There was scattered damage around Brawley, but officials have not yet compiled a full estimate of the costs. The Brawley City Council on Tuesday declared a local emergency, according to the Imperial Valley Press.


More than 400 earthquakes greater than magnitude 1.0 have been recorded in Imperial County since Saturday evening, said U.S. Geological Survey geophysicist Elizabeth Cochran. The largest were a 5.3 and a 5.5 about midday Sunday.

Scientists say the reason is not fully understood, but there is a clue: Earthquake faults work much differently south of the Salton Sea than they do closer to Los Angeles.

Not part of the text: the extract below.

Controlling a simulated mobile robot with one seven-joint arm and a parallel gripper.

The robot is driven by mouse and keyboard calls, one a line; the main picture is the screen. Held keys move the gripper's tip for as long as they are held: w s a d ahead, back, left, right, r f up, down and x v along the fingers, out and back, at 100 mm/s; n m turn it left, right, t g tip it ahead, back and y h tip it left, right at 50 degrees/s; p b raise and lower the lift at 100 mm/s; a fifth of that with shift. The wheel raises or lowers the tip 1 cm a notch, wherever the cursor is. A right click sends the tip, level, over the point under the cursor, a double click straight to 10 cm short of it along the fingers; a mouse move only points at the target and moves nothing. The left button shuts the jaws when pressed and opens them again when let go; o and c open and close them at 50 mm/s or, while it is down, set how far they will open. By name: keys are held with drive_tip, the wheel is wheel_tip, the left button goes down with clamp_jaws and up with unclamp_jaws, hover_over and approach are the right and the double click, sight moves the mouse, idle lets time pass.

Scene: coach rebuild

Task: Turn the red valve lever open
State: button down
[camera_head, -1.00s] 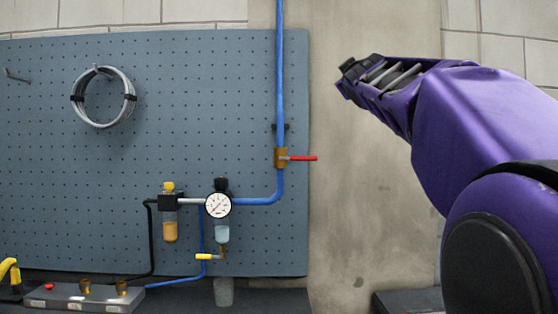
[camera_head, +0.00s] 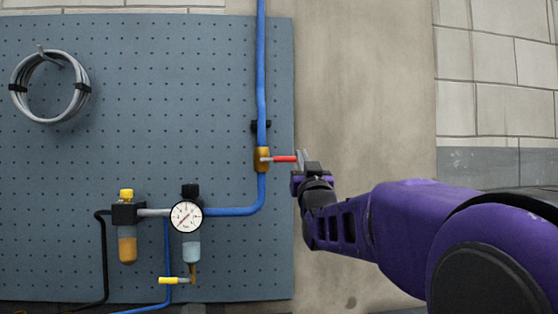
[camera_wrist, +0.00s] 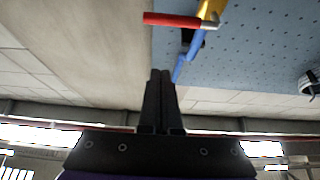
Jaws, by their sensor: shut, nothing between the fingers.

Take, for instance, the San Andreas fault as it runs through Los Angeles County. It's a fault where, generally speaking, two plates of the Earth's crust are grinding past each other. The Pacific plate is moving to the northwest, while the North American plate is pushing to the southeast.

South of the Salton Sea, the fault dynamic changes. The Pacific and North American plates start to pull away from each other, Cochran told The Times from her Pasadena office. (That movement is what created the Gulf of California, which separates Baja California from the rest of Mexico.)

So Imperial County is caught between these two types of faults in what is called the "Brawley Seismic Zone," which can lead to an earthquake swarm, Cochran said.

The last major swarm was in 2005, Cochran said, when the largest magnitude was a 5.1. The largest swarm before last weekend's occurred in 1981, when the biggest quake topped out at 5.8. Before that, there were swarms in the 1960s and 1970s.

Brawley school officials told the Imperial Valley Press that Palmer Auditorium, a performance facility it manages with a local arts group, has been shut down after an inspection.

"We were told by engineers it needs to be shut down because there were huge structural damages," school Supt. Hasmik Danielian told the paper.

Crews would have a better idea of the total damage caused by the quakes in the coming days, said Maria Peinado, a spokeswoman for the Imperial County Public Health Department, but so far the list of affected structures includes about 20 mobile homes shifted from their foundations.

The earthquakes also caused "cosmetic" damage to at least three buildings dating to the 1930s in downtown Brawley, said Capt. Jesse Zendejas of the Brawley Fire Department.

A few displaced residents spent Sunday night at an American Red Cross shelter at the Imperial Valley College gymnasium, Peinado said.